== SOURCE DATA ==
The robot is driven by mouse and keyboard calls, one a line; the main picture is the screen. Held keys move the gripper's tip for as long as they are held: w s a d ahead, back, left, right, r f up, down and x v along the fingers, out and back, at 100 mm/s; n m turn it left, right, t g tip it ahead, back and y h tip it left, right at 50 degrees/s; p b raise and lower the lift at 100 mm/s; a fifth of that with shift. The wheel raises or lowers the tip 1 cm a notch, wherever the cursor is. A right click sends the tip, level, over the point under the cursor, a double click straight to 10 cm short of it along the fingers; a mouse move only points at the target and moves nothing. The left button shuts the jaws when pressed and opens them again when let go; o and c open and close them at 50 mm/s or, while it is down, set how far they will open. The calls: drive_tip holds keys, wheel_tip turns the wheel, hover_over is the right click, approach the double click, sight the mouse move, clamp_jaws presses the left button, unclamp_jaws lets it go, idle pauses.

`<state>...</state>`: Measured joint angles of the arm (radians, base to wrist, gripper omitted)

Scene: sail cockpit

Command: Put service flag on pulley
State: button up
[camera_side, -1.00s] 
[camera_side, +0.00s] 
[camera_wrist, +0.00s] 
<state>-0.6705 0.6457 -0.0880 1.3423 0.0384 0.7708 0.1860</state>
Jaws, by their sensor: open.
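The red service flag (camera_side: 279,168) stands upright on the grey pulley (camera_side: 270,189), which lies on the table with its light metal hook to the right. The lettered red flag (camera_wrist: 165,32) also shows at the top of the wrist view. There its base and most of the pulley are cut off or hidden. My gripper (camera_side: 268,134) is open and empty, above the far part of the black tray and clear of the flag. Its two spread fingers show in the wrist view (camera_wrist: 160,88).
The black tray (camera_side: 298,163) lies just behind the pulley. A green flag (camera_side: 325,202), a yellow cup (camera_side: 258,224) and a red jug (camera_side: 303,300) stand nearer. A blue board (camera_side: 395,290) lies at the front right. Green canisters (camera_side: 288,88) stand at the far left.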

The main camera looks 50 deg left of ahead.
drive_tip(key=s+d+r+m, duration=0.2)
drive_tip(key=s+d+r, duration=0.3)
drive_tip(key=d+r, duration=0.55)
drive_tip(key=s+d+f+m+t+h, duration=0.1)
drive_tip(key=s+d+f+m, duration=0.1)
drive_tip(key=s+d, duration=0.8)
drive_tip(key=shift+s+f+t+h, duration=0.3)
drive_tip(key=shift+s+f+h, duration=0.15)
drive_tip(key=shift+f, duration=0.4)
===
● **REQUIREMENTS**
Retype only what lies between the line bearing "Command: Put service flag on pulley" and the line bearing "<state>-0.6705 0.6457 -0.0880", keeping both of those lines.

● **FULL SOLUTION**
Command: Put service flag on pulley
State: button up
[camera_side, -1.00s] 
[camera_side, +0.00s] 
[camera_wrist, +0.00s] 
<state>-0.6705 0.6457 -0.0880 1.3423 0.0384 0.7708 0.1860</state>

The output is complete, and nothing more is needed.